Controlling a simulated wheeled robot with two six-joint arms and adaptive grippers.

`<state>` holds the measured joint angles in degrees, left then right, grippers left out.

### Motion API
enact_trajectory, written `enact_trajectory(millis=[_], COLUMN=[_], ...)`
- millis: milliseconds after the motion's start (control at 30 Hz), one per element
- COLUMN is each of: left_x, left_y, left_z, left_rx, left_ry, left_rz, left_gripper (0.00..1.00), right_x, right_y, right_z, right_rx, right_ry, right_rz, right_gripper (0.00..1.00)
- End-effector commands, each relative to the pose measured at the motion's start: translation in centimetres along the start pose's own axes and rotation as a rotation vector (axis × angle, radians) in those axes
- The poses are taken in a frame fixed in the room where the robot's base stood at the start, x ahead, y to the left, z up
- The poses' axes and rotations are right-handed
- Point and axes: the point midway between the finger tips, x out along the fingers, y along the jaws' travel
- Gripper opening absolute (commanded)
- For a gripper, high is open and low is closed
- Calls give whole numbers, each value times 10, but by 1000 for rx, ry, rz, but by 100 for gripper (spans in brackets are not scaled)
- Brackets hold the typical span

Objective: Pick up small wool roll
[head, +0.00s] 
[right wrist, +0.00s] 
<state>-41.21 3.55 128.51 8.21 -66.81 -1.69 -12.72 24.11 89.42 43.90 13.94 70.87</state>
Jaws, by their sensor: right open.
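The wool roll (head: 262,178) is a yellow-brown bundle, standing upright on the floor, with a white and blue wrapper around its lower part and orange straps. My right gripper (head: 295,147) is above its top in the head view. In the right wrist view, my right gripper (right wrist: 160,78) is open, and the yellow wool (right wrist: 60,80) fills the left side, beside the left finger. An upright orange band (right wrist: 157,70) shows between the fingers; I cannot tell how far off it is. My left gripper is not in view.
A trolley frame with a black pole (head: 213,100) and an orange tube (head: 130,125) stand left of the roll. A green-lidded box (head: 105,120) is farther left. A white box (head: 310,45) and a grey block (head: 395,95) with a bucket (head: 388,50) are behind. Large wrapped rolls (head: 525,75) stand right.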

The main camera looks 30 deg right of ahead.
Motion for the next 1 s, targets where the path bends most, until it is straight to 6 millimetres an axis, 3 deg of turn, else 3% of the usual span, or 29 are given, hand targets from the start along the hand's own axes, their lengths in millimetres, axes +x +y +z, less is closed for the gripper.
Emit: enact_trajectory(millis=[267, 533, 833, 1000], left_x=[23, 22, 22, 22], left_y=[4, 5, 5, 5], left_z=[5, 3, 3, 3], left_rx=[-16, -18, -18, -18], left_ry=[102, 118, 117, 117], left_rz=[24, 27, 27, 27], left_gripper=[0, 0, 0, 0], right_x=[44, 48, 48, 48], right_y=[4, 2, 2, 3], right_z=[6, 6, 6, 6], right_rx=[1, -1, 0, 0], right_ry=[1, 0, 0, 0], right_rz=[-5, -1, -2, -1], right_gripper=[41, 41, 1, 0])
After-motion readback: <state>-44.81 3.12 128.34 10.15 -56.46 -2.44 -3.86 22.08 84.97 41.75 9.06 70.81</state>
####
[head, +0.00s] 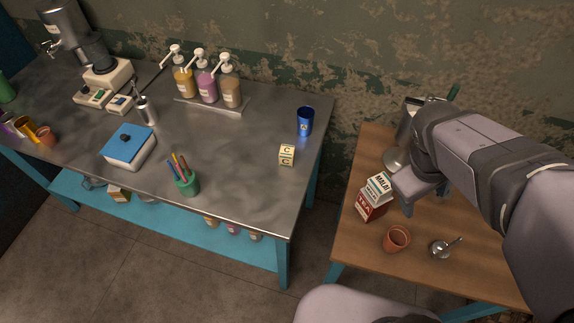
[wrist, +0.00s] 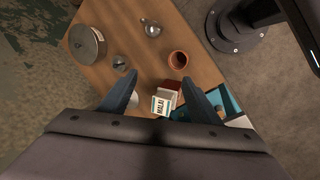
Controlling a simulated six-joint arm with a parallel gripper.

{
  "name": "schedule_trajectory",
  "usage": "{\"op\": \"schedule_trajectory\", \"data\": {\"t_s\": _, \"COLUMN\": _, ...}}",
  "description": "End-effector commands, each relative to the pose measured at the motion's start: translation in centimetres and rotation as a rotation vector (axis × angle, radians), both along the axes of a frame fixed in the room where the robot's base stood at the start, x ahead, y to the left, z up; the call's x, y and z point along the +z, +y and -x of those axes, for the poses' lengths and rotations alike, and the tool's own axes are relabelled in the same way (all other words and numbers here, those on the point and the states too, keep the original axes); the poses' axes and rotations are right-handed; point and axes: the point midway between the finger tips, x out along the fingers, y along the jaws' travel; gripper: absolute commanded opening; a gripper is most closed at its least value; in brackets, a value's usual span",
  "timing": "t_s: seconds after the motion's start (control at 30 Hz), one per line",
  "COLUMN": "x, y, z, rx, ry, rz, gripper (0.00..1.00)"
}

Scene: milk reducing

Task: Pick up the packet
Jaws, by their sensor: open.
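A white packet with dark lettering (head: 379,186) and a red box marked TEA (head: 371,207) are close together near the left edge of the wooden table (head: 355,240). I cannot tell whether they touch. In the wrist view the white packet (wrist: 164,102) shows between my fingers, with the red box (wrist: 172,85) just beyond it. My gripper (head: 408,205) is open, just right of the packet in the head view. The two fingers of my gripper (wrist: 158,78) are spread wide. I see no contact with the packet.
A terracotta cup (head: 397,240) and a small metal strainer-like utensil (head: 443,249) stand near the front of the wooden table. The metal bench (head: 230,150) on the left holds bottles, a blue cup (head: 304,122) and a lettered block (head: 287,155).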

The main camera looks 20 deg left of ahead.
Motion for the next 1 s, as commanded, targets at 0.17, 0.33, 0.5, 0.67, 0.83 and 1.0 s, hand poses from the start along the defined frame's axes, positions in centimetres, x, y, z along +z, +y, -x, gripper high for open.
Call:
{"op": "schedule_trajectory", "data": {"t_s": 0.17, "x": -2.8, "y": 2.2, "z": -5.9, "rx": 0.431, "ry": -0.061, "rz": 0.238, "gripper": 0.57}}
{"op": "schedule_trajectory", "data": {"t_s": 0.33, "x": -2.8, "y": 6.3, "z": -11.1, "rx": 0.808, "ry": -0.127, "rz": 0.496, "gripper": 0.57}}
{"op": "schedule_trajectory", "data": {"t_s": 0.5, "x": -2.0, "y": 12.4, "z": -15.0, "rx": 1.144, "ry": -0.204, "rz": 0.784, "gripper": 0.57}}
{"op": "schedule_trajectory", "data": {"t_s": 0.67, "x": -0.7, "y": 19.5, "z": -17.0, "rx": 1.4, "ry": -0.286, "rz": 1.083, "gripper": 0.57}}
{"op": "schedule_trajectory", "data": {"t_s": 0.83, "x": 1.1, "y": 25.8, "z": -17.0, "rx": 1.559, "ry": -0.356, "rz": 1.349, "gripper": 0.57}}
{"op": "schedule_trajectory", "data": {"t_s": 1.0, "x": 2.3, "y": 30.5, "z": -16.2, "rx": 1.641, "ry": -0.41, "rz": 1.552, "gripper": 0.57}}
####
» Exercise brief:
Nothing but the lines from the one with "[right wrist, +0.00s]" through the one with "Motion for the next 1 s, targets" should be repeated, and each exactly.

» Result of the task:
[right wrist, +0.00s] 
<state>-41.21 3.55 128.51 8.21 -66.81 -1.69 -12.72 24.11 89.42 43.90 13.94 70.87</state>
Jaws, by their sensor: right open.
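The wool roll (head: 262,178) is a yellow-brown bundle, standing upright on the floor, with a white and blue wrapper around its lower part and orange straps. My right gripper (head: 295,147) is above its top in the head view. In the right wrist view, my right gripper (right wrist: 160,78) is open, and the yellow wool (right wrist: 60,80) fills the left side, beside the left finger. An upright orange band (right wrist: 157,70) shows between the fingers; I cannot tell how far off it is. My left gripper is not in view.
A trolley frame with a black pole (head: 213,100) and an orange tube (head: 130,125) stand left of the roll. A green-lidded box (head: 105,120) is farther left. A white box (head: 310,45) and a grey block (head: 395,95) with a bucket (head: 388,50) are behind. Large wrapped rolls (head: 525,75) stand right.

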The main camera looks 30 deg right of ahead.
Motion for the next 1 s, targets where the path bends most, until it is straight to 6 millimetres an axis, 3 deg of turn, else 3% of the usual span, or 29 are given, hand targets from the start along the hand's own axes, their lengths in millimetres, axes +x +y +z, less is closed for the gripper.

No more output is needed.